Sticker Collection 👇
🧢 Bucket Hat and Cap Design
Extending the Luddy visual personality into wearable merch
Concept:
I created a custom bubble letter logotype that captures Luddy’s energetic and approachable identity. The goal was to design a mark that feels expressive enough for student merch while still recognizable as part of the school’s brand.
System Approach:
The logo was refined through multiple variations outline, filled, and tonal versions and prepared as embroidery ready vectors with consistent curves, stroke rhythm, and typographic balance. Thread color options and stitch details were tested to ensure visibility across different fabric colors.
Outcome:
The hats were produced and distributed at campus events, quickly becoming highly requested items among students. They expanded Luddy’s visual identity into a tangible touchpoint that students proudly wear in daily life.

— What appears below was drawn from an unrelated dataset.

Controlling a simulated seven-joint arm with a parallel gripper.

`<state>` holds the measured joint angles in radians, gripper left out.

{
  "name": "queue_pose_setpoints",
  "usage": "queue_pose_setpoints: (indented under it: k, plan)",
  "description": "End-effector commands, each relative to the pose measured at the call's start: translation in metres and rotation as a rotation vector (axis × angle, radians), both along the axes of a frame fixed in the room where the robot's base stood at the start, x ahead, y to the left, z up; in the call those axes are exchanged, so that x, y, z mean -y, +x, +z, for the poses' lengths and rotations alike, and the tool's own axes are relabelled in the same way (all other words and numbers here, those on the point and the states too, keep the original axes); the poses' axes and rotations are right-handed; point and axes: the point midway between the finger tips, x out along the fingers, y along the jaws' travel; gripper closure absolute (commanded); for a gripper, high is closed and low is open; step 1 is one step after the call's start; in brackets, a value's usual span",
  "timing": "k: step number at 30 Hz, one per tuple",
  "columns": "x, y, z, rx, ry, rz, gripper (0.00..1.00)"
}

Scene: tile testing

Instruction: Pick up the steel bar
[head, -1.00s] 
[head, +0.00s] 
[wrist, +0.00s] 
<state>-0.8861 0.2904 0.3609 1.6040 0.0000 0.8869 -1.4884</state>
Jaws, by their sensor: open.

Design and Final Products👇

👕 Luddy T-Shirt
Bringing Luddy’s playful visual identity into apparel students actually want to wear
Concept:
This T-shirt illustration celebrates Luddy’s mix of technology, creativity, and exploration. I combined a VR headset, planetary elements, UI fragments, and modular letterforms to express how students navigate digital and physical worlds at Luddy.
From Artwork to Production:
I built the composition to feel energetic and immersive, balancing large focal elements with smaller icons to create movement. The final vector artwork was adapted to screen printing and produced as official Luddy merchandise.
Outcome:
The shirt launched through the Luddy store and quickly became a popular item among students, especially during events and orientation.